Efficiency optimization for LCC-LC compensated inductive coupling power transfer system with load-independent zero-phase-angle and constant voltage output

High-order compensation for the inductive coupling power transfer (ICPT) system is preferred due to its high design freedom and excellent coil current harmonics suppression capability. Especially, the good harmonics suppression capability is helpful to implement the synchronous wireless transfer of energy and data with a pair of data communication coils integrated into the energy transfer coils. Thus, on basis of THD1 and THD2 comparison for different high-order compensation topologies, the LCC-LC compensated ICPT system with load-independent zero phase angle (ZPA) and constant voltage output is discussed in this paper.

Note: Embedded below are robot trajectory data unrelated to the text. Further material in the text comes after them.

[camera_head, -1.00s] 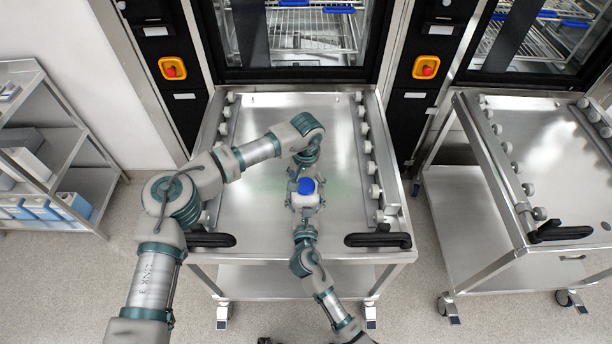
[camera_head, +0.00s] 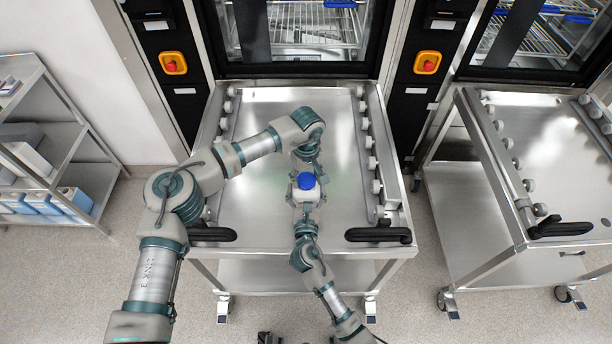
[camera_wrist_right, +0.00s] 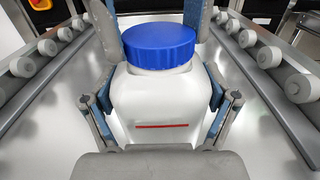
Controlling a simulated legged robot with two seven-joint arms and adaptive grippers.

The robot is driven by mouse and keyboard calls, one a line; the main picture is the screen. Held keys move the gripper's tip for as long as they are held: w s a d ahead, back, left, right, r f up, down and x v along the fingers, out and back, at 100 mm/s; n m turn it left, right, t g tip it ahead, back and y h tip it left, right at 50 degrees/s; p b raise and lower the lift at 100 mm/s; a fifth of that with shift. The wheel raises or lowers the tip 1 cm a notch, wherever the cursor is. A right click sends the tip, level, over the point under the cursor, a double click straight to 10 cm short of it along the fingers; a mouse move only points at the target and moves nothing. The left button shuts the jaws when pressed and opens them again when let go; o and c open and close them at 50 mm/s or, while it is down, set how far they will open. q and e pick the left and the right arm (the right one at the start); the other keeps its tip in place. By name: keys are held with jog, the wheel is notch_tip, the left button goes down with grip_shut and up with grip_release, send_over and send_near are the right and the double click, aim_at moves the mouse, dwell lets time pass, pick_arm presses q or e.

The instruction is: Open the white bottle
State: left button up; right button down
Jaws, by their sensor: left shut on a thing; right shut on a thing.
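The white bottle (camera_head: 307,195) stands upright over the steel cart top, its blue cap (camera_head: 306,181) on its neck. My right gripper (camera_head: 305,206) is shut on the bottle's body from the near side. In the right wrist view its fingers press both sides of the white bottle (camera_wrist_right: 160,105), which has a red line on its front. My left gripper (camera_head: 305,167) reaches in from the far side. Its two fingers flank the blue cap (camera_wrist_right: 159,46) in the right wrist view, and it is shut on the cap. Part of the left gripper is hidden behind the cap.
The cart top (camera_head: 265,110) is otherwise clear, with rollers along both sides and black handles (camera_head: 378,234) in front. A washer (camera_head: 300,35) stands behind it. A second cart (camera_head: 545,150) is at the right, a shelf (camera_head: 55,150) at the left.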

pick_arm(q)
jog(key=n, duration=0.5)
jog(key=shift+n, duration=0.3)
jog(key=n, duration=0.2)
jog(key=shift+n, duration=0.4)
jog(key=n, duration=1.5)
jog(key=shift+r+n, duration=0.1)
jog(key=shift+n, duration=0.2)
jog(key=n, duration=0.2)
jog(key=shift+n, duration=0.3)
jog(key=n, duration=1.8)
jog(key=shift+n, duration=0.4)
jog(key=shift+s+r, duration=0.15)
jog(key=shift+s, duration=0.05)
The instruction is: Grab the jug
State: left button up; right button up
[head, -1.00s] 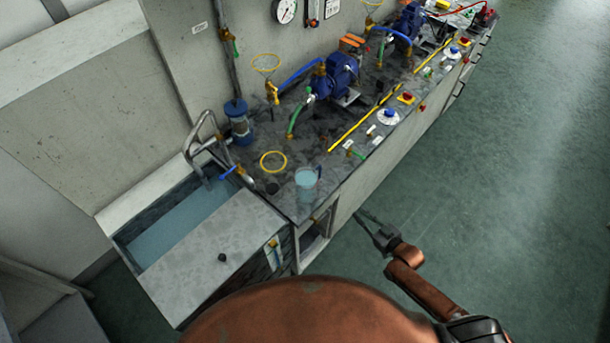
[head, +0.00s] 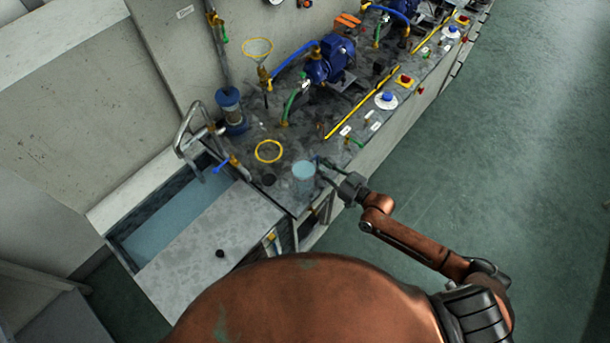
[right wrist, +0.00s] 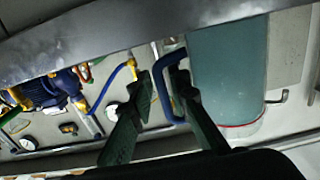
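The jug (head: 303,180) is a clear, pale blue-tinted vessel standing upright on the near end of the dark bench top. In the right wrist view its body (right wrist: 228,70) fills the upper right, and its blue handle (right wrist: 162,88) shows beside it. My right gripper (head: 323,170) is at the jug's right side, by the handle. Its fingers (right wrist: 160,78) are apart, with one on each side of the handle's bar; the finger nearer the body appears to be within the handle loop. I cannot tell whether either touches it. My left gripper is not in view.
A yellow ring (head: 268,151) and a small dark round piece (head: 268,179) lie left of the jug. A water-filled sink (head: 170,220) is farther left. Blue pumps (head: 332,60) and a yellow bar (head: 362,102) stand along the bench. Open floor (head: 500,150) lies right.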

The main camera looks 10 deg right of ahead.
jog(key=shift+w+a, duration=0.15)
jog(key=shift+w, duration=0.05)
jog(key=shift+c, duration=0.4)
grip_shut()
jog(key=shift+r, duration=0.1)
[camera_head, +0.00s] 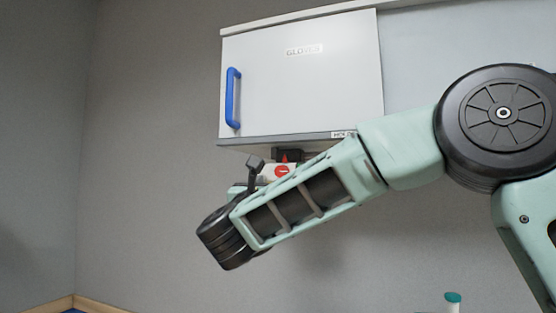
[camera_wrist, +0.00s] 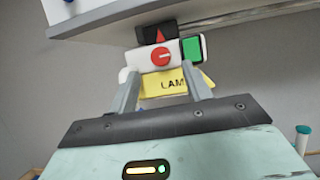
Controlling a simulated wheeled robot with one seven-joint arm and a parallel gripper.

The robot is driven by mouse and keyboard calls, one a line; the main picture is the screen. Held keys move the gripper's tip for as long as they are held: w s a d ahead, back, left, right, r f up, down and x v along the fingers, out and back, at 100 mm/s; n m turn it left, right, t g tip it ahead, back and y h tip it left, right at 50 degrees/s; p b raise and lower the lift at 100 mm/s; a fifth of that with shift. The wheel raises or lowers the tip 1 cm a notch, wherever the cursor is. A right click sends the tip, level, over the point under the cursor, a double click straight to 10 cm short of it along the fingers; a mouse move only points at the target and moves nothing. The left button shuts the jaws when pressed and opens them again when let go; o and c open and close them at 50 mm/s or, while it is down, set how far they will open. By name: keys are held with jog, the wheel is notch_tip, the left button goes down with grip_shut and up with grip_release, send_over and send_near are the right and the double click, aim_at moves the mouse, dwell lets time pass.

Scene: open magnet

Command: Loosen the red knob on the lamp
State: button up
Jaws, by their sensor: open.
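The red knob (camera_wrist: 161,57) is a round dial with a light mark, on a white block under the cabinet in the wrist view. It also shows in the head view (camera_head: 282,171), just above my forearm. A yellow label (camera_wrist: 165,84) reading "LAM" hangs below the block, its end cut off by a finger. My gripper (camera_wrist: 163,83) is open, its two grey fingers pointing up toward the block, one on each side of the label. The knob appears above and between the fingertips, apart from them. In the head view my arm hides most of the lamp.
A white cabinet (camera_head: 300,85) marked "GLOVES", with a blue handle (camera_head: 233,98), hangs directly above the knob. A black part with a red pointer (camera_wrist: 158,36) and a green block (camera_wrist: 192,49) adjoin the white block. A teal-capped bottle (camera_head: 453,301) stands low at right.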

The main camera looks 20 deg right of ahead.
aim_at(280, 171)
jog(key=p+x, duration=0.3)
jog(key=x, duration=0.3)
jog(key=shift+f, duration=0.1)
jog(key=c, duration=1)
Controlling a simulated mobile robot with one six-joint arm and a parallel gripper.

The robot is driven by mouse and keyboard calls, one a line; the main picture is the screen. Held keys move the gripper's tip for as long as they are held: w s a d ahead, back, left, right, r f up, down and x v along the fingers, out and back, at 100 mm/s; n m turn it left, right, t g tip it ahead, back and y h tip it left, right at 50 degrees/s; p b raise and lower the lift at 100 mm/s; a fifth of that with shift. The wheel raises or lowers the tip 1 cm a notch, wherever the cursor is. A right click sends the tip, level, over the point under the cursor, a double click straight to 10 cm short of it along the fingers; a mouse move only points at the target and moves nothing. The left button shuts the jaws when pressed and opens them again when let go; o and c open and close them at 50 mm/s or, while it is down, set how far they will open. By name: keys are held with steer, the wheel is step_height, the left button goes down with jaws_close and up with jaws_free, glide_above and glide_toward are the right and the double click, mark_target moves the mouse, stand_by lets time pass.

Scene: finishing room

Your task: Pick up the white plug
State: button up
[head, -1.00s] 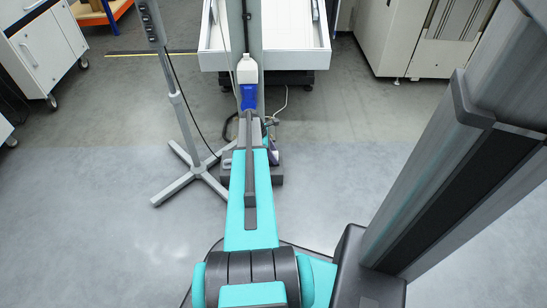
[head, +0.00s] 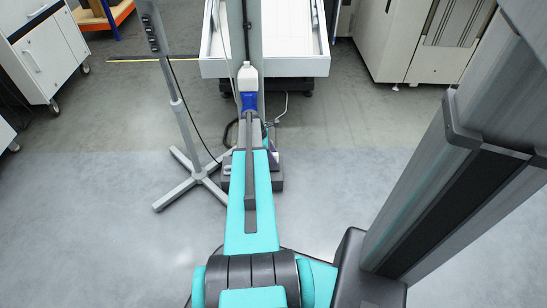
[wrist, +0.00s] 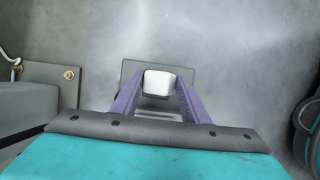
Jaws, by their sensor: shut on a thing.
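In the wrist view, the white plug (wrist: 158,80) sits between the two purple fingers of my gripper (wrist: 157,92). The fingers are shut on its sides, and its white end faces away from my wrist. A grey plate (wrist: 130,70) shows behind and below the plug. In the head view, my arm hides the plug and most of my gripper.
A grey cross-footed stand (head: 180,115) is close on the left. Cables lie by the post. A white tray table (head: 295,65) stands behind. Floor at right is clear.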

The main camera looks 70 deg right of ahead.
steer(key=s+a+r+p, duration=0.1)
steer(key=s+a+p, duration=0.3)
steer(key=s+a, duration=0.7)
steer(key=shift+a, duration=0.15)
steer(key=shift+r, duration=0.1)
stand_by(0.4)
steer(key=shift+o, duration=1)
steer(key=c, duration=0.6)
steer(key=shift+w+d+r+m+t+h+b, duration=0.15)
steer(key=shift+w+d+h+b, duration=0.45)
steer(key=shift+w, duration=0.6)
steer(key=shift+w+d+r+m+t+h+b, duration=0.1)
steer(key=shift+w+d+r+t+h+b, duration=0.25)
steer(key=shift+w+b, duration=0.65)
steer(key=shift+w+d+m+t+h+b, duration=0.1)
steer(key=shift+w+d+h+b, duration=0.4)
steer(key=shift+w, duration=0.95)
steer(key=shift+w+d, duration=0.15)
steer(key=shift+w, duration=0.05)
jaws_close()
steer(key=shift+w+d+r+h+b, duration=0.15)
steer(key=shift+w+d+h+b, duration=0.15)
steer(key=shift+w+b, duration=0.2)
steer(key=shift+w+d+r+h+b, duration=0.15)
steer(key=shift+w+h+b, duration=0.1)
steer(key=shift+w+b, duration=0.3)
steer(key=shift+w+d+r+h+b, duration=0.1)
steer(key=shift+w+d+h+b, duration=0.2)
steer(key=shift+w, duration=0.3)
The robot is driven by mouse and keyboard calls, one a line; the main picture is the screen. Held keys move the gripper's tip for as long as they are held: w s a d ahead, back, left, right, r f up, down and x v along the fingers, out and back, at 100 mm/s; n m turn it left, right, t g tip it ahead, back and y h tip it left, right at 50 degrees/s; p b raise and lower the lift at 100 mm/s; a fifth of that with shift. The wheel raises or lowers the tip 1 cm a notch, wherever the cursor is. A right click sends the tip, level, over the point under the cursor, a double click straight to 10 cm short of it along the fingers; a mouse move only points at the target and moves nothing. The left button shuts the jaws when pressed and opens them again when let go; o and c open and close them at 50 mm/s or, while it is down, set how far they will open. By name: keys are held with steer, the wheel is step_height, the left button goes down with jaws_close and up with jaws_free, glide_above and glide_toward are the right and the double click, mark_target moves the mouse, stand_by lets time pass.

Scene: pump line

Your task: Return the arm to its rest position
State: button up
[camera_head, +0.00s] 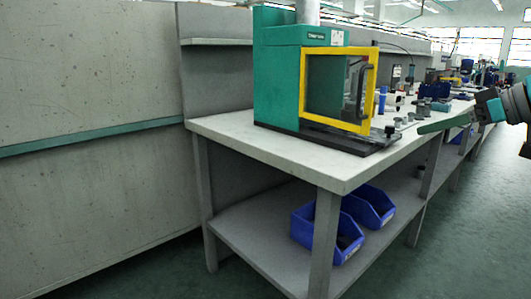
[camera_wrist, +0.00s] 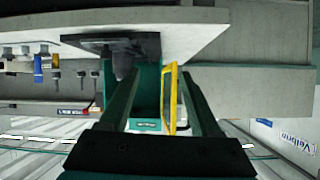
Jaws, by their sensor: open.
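My arm reaches in from the right edge of the head view. My gripper (camera_head: 432,127) hangs in front of the bench's front edge, pointing left, with a long green finger showing. In the wrist view my gripper (camera_wrist: 158,75) has its two dark green fingers spread wide apart with nothing between them. The bench and the green machine (camera_head: 277,85) lie beyond the fingers there, and the picture looks upside down. My gripper touches nothing that I can see.
The machine's yellow-framed door (camera_head: 304,88) stands at the front of the bench (camera_head: 225,128). Small parts and a blue bottle (camera_head: 382,101) stand further along. Blue bins (camera_head: 302,228) sit on the lower shelf. A grey wall panel (camera_head: 80,75) fills the left. The floor (camera_head: 450,250) at right is clear.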

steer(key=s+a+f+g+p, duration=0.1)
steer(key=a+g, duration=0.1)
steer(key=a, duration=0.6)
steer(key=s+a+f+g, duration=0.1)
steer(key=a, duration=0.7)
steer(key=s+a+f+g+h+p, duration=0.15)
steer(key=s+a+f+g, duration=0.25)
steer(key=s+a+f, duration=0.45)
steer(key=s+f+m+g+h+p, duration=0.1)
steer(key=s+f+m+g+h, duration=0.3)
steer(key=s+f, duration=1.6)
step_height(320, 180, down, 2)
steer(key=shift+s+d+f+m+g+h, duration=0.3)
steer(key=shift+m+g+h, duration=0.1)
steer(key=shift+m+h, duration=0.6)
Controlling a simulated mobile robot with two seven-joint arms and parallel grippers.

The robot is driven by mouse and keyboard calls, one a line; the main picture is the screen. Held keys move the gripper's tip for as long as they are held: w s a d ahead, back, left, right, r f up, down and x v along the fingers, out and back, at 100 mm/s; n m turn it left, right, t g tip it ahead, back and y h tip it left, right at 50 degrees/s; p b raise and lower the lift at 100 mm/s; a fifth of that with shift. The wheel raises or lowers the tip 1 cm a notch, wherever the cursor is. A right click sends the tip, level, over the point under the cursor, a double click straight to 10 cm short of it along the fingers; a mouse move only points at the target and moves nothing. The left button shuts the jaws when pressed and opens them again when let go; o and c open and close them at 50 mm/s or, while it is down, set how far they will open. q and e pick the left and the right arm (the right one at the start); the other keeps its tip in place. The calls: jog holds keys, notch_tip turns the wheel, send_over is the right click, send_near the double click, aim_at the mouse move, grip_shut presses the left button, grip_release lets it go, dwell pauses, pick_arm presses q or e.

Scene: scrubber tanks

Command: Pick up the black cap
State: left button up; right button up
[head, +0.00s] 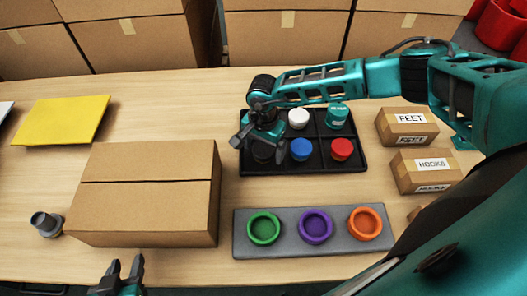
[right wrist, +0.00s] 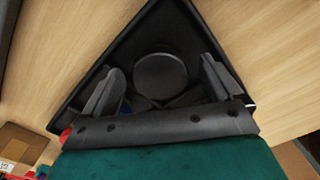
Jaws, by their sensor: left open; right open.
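The black cap (right wrist: 160,75) lies in a corner compartment of the black tray (head: 305,169), in the front-left compartment as the head view shows it. In the head view the cap is mostly hidden by my right gripper (head: 262,147). My right gripper is open and points down over that compartment. In the right wrist view its two fingers stand apart, one on each side of the cap, and I cannot tell whether they touch it. My left gripper (head: 126,265) is open and empty at the front edge of the table, before the large cardboard box.
The tray also holds a white cap (head: 298,118), a teal cap (head: 339,115), a blue cap (head: 301,149) and a red cap (head: 342,149). A grey holder (head: 339,224) with coloured rings lies in front. A cardboard box (head: 150,190) stands left; small boxes (head: 425,171) stand right.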

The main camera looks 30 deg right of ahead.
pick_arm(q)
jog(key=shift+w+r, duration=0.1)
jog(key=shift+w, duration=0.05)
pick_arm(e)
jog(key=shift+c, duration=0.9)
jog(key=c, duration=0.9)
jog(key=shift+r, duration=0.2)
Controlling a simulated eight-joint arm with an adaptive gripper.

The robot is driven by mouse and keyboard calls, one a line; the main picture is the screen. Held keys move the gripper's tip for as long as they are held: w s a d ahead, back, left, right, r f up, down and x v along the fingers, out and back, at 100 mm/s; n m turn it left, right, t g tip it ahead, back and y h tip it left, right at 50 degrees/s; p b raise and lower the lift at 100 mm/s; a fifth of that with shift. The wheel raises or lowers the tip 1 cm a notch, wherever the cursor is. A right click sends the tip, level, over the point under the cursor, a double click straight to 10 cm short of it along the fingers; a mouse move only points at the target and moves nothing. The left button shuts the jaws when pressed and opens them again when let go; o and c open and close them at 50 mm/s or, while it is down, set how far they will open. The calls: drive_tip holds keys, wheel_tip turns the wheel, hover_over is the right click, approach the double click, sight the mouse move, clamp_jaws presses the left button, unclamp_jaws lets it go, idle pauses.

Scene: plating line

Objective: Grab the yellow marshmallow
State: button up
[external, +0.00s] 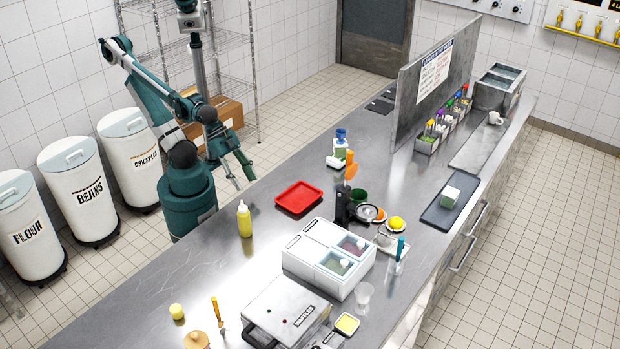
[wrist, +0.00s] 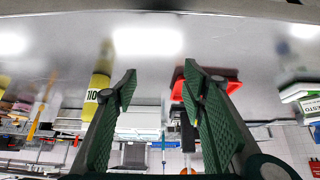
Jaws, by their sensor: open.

Compared with other high-order compensation topologies with constant voltage output such as LC-LC, LC-LCC, and LCC-LCC, the LCC-LC has the advantages of ZPA operation with zero voltage switching and less secondary-side components. For a given magnetic coupler, infinite feasible combinations of compensation parameters can make the system accomplish ZPA and the same output characteristics. Thus, efficiency optimization of the LCC-LC compensated ICPT system can be investigated by configuring the optimal compensation parameters. To validate the theoretical analysis, especially the efficiency improvement, the experimental platform with 270 V input and 270 V/3 kW output is designed and built. The comparative experimental results for three different the compensation parameters show the optimized system can improve greatly conversion efficiency over the entire load range, especially under light load.